## STATED GOAL
Identify each line holding the string "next" and copy it.

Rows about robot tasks

## Begin

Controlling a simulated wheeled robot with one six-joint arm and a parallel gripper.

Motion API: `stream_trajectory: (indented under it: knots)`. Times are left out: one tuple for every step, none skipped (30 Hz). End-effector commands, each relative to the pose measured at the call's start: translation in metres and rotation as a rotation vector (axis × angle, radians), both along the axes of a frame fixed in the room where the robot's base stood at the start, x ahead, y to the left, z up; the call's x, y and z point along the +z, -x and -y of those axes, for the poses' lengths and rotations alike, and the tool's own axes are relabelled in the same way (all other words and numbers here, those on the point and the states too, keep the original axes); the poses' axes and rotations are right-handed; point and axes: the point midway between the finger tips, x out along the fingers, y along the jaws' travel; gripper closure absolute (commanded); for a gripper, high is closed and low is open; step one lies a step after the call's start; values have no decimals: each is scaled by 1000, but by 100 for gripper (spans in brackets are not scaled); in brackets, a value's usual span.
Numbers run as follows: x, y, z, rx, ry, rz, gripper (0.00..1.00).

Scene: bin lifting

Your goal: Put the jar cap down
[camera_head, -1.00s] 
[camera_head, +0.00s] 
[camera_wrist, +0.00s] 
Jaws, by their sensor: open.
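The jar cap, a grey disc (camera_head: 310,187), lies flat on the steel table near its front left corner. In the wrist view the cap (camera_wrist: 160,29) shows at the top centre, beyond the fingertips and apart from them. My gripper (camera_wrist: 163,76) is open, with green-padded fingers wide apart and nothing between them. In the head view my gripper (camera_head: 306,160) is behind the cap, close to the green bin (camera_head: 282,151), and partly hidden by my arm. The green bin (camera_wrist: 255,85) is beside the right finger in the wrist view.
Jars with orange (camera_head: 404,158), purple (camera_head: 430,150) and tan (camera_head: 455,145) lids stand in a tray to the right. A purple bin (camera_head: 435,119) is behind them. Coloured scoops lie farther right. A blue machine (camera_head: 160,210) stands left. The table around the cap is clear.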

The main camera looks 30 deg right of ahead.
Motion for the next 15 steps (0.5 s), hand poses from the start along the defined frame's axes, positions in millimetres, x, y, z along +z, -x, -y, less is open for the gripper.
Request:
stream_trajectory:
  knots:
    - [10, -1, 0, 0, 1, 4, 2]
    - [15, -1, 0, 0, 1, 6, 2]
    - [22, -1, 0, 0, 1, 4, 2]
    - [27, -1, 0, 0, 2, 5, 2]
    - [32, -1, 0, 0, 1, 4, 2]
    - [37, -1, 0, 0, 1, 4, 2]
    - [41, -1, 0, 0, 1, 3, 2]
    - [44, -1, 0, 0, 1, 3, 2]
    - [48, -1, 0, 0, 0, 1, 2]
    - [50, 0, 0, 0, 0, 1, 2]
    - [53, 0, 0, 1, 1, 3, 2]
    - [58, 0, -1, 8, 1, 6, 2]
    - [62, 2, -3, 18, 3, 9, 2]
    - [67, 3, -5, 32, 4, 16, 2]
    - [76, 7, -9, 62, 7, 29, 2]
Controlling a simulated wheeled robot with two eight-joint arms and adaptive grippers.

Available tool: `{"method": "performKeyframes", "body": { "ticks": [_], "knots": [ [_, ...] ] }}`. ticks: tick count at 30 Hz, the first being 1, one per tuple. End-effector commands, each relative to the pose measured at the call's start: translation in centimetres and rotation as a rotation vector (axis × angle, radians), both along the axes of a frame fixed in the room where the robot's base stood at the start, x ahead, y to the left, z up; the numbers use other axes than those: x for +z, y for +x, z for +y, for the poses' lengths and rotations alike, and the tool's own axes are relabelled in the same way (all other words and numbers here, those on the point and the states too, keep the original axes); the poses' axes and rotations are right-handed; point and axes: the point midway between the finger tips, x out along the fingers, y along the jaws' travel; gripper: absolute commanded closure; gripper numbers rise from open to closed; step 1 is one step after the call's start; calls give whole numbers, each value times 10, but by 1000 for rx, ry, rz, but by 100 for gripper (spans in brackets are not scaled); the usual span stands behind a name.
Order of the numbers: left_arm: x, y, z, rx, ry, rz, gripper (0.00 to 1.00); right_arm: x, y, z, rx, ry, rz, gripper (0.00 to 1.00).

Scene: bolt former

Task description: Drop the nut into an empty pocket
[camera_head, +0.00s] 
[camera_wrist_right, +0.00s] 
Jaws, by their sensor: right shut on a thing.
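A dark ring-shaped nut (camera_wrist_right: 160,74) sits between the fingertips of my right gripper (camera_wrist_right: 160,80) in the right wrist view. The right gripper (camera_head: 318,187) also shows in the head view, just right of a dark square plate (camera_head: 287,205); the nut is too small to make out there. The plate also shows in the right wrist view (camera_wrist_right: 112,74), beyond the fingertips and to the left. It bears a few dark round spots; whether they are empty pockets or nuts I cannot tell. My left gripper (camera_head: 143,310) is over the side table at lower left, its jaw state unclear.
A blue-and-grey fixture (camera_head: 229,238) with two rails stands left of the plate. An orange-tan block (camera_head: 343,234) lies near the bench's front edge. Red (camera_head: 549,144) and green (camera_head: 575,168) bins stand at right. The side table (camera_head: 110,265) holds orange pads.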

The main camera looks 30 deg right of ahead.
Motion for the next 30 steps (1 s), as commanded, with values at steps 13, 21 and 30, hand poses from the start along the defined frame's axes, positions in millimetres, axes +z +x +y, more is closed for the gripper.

## End

## FULL RESPONSE
Motion for the next 15 steps (0.5 s), hand poses from the start along the defined frame's axes, positions in millimetres, x, y, z along +z, -x, -y, less is open for the gripper.
Motion for the next 30 steps (1 s), as commanded, with values at steps 13, 21 and 30, hand poses from the start along the defined frame's axes, positions in millimetres, axes +z +x +y, more is closed for the gripper.

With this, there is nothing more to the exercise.